Task details: Identify the lines that contain the string "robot" and copy all of them.
########
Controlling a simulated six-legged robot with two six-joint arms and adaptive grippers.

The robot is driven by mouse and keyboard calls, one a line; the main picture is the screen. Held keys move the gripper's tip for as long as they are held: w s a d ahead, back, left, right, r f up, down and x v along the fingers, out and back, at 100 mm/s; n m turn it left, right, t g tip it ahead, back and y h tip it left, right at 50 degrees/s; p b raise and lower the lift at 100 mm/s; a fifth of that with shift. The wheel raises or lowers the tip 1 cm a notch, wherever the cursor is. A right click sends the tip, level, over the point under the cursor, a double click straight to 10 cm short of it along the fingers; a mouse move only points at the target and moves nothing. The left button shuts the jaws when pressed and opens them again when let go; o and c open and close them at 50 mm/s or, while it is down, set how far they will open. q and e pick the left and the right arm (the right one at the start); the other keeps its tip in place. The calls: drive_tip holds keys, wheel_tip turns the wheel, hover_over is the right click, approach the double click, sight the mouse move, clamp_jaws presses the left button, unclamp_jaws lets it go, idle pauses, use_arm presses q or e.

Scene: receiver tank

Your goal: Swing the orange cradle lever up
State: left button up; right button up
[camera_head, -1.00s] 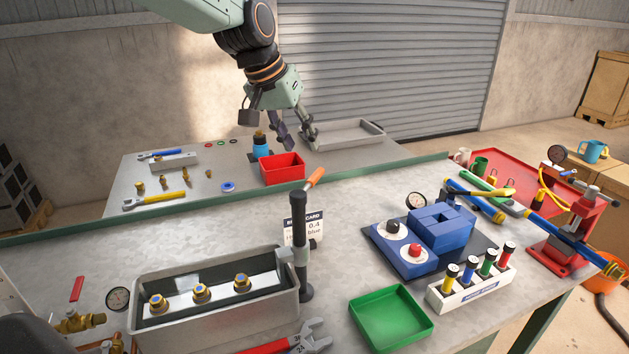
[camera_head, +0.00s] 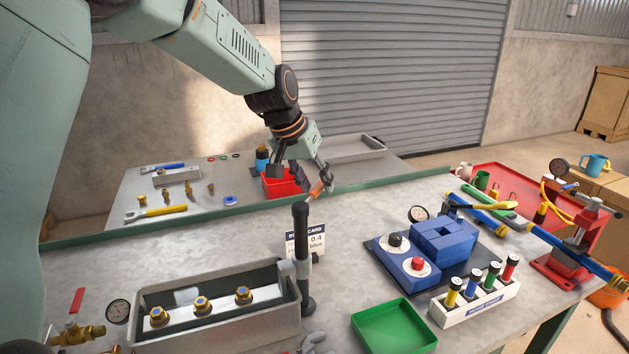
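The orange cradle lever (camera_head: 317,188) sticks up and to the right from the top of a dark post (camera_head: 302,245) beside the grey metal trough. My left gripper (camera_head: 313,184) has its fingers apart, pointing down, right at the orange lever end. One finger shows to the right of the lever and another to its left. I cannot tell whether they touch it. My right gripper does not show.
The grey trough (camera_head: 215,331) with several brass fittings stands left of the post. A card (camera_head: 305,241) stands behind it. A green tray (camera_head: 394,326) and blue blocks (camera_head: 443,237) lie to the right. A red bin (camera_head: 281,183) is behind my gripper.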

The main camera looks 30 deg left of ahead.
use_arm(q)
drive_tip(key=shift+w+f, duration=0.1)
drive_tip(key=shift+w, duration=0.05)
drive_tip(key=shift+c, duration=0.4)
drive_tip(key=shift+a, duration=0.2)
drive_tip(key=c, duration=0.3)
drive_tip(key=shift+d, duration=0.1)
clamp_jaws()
########
Task answer:
Controlling a simulated six-legged robot with two six-joint arms and adaptive grippers.
The robot is driven by mouse and keyboard calls, one a line; the main picture is the screen. Held keys move the gripper's tip for as long as they are held: w s a d ahead, back, left, right, r f up, down and x v along the fingers, out and back, at 100 mm/s; n m turn it left, right, t g tip it ahead, back and y h tip it left, right at 50 degrees/s; p b raise and lower the lift at 100 mm/s; a fifth of that with shift. The wheel raises or lowers the tip 1 cm a notch, wherever the cursor is. A right click sends the tip, level, over the point under the cursor, a double click straight to 10 cm short of it along the fingers; a mouse move only points at the target and moves nothing. The left button shuts the jaws when pressed and opens them again when let go; o and c open and close them at 50 mm/s or, while it is down, set how far they will open. q and e pick the left and the right arm (the right one at the start); the other keeps its tip in place. The calls: drive_tip holds keys, wheel_tip turns the wheel, hover_over is the right click, approach the double click, sight the mouse move, clamp_jaws presses the left button, unclamp_jaws lets it go, idle pauses, use_arm presses q or e.

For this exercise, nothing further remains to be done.